Kebanyakan orang tua tidak berminat menyekolahkan anaknya pada tingkat SLTP. Cukup dengan lulusan SD, karena ijazah tidak digunakan untuk pendaftaran kerja sebagai buruh tani. Pernah saya mendengar seseorang menyampaikan hal-hal itu. Miris memang, bahkan suatu ketika ada seorang bapak yang datang ke rumah untuk mendaftarkan nikah putrinya yang kelahirannya tahun 2001, lulus SD didaftarkan nikah. Banyak hal yang sudah saya sampaikan, tetapi hanya masuk telinga kanan keluar telinga kiri, dan mengatakan bahwa pendidikan tidak penting.
Banyak keluarga yang bahkan rela hanya dinikahsirikan karena belum cukup usia secara Undang-Undang pernihakan.
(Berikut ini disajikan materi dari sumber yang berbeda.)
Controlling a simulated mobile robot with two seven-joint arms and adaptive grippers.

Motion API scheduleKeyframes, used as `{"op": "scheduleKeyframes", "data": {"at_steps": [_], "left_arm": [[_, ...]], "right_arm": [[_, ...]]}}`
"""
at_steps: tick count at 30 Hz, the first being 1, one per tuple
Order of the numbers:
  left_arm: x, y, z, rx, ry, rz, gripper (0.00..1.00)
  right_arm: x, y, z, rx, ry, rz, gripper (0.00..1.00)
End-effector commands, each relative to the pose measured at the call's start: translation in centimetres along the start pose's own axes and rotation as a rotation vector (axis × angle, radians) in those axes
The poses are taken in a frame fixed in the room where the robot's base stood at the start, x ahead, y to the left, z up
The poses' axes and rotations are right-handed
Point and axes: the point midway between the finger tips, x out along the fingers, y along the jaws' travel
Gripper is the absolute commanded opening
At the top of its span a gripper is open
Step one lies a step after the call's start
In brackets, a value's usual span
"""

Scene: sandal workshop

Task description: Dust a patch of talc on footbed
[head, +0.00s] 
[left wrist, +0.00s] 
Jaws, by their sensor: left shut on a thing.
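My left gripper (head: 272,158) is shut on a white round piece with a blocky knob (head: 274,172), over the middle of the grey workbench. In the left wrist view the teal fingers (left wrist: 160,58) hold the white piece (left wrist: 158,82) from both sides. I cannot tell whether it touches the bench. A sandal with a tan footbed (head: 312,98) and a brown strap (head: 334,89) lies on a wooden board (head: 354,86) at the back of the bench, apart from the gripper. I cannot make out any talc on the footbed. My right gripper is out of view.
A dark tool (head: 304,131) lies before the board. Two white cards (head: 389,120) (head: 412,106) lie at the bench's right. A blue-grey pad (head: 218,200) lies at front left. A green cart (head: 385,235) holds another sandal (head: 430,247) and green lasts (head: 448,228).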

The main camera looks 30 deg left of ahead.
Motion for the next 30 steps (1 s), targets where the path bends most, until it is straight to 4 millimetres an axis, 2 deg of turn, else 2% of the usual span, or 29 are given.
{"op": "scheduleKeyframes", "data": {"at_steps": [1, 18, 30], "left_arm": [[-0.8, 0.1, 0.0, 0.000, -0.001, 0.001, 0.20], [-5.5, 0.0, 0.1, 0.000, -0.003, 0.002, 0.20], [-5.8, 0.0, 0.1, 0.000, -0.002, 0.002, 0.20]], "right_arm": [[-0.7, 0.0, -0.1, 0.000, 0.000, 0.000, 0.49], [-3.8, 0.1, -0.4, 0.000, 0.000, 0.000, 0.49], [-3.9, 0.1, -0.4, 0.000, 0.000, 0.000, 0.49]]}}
Mereka seringkali mengangkat mitos “Perawan Tua” untuk anakn usia 15 tahun ke atas yang belum menikah.
Banyak terjadi kecurangan usia agar mereka dapat menikah secara resmi. Meski usia mereka belum cukup. Mudahnya perubahan data usia baik dari tingkat desa atau pun kecamatan dengan menambahkan umur di syarat dan prasyarat pernikahan menjadikan angka pernikahan dini di desa Jatilawang.
* Tulisan ini adalah hasil tulisan tangan Sutriyah, atau biasa disapa Yaya. Dalam tulisan ini, saya hanya membantu mengetikkan tulisan tangannya dan sengaja tidak saya edit edit agar tetap sama seperti aselinya. Yaya adalah salah satu peserta Sekolah Perempuan dari desa Jatilawang, Kecamatan Wanayasa, Kabupaten Banjarnegara. Ini adalah tulisan pertamanya tentang desanya. Di Sekolah Perempuan yang diselenggarakan oleh Infest Yogyakarta, salah satu yang dipelajari peserta adalah tentang bagaimana mereka mampu menarasikan pembanguann di desanya, khsusunya aset dan potensi di desanya. Sebelumnya, mereka telah belajar tentang gender dasar, membedah Undang-Undang Desa untuk mengetahui posisi perempuan dalam pembangunan di desanya, Identifikasi mimpi desanya, Identifikasi Aset dan Potensi Desa, Membuat Peta Desa serta rangkaian materi pembelajaran lainnya.